When renovating Pinehurst No. 4, Gil Hanse, ASGCA, was not trying to replicate Donald Ross’ work at No.2, but he maintained a healthy respect for the work of ASGCA’s first president. “It was our hope to build a golf course that echoed a lot of the sentiments and philosophies that Ross employed but really to try to hearken back to the origins of golf in Pinehurst and the aesthetic rejuvenation of course No. 2.”

GolfWeek.com reports:

On nice days when Gil Hanse and his team were renovating Pinehurst No. 4, the famed golf course architect would walk across the grounds of historic No. 2, Donald Ross’ masterpiece design that’s played host to nine USGA championships, in order to get to No. 4.

“There was one morning where it was just beautiful out and I was crossing hole No. 10 on course No. 2 and I saw we had finished hole No. 9 on No. 4, and it felt like it belonged,” remembered Hanse. “That was the moment I felt we had done something really special here as it relates to course No. 2.”

When Hanse and his partner, Jim Wagner, were tasked with redesigning No. 4, the goal was never to try and compete with No. 2. Instead, they wanted No. 4 to be compatible with No. 2.

The two looked at old aerial photographs of No. 4, not to recreate holes, but to employ similar bunker patterns and green structures.

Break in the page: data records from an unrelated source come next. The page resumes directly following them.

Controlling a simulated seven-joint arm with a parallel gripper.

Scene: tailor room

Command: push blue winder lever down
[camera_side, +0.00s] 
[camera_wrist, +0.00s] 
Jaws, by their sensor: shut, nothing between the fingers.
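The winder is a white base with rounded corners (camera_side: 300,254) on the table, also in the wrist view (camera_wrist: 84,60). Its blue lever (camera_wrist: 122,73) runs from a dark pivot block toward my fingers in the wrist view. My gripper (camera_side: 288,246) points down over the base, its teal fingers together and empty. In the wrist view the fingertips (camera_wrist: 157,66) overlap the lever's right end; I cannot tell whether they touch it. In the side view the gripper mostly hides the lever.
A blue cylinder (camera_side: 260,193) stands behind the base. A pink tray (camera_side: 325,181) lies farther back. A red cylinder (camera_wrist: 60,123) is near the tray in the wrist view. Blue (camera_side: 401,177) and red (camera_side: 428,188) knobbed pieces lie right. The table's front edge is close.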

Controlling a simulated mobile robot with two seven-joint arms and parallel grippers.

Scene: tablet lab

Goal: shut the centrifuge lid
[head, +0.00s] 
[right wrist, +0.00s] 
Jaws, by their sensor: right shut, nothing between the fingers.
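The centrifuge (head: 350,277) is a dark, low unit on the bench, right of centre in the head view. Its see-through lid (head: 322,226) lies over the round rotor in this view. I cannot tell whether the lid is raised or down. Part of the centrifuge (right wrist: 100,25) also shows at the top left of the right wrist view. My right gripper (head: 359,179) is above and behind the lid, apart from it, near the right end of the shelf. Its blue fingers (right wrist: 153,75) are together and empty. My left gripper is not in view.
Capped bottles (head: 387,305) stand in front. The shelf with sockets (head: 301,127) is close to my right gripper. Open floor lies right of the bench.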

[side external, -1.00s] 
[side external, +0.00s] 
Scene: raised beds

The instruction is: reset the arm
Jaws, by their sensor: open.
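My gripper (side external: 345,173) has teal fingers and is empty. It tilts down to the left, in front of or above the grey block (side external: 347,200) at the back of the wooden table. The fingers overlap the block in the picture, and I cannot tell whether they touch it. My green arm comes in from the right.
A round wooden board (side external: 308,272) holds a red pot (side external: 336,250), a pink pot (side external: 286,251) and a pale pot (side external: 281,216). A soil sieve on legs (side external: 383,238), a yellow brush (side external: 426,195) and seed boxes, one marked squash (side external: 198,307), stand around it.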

The goal was to reconnect and reestablish the aesthetic feel of No. 4, restoring the natural beauty and magic of the Carolina sandhills.

“It’s a town that’s completely committed to golf,” said Hanse. “I think it’s our St. Andrews.”

Hanse will tell you that the most challenging aspect of his latest redesign was “the reverse mindset” of trying to put the landforms of the Carolina sandhills back in place that had become disconnected from the original layout.

“We were oddly qualified to try to recreate nature, even though we prefer to work with nature,” said Hanse. “Changing those gears in our mindset was the most difficult aspect of it. Once we got that moving forward, then it became a little bit easier.”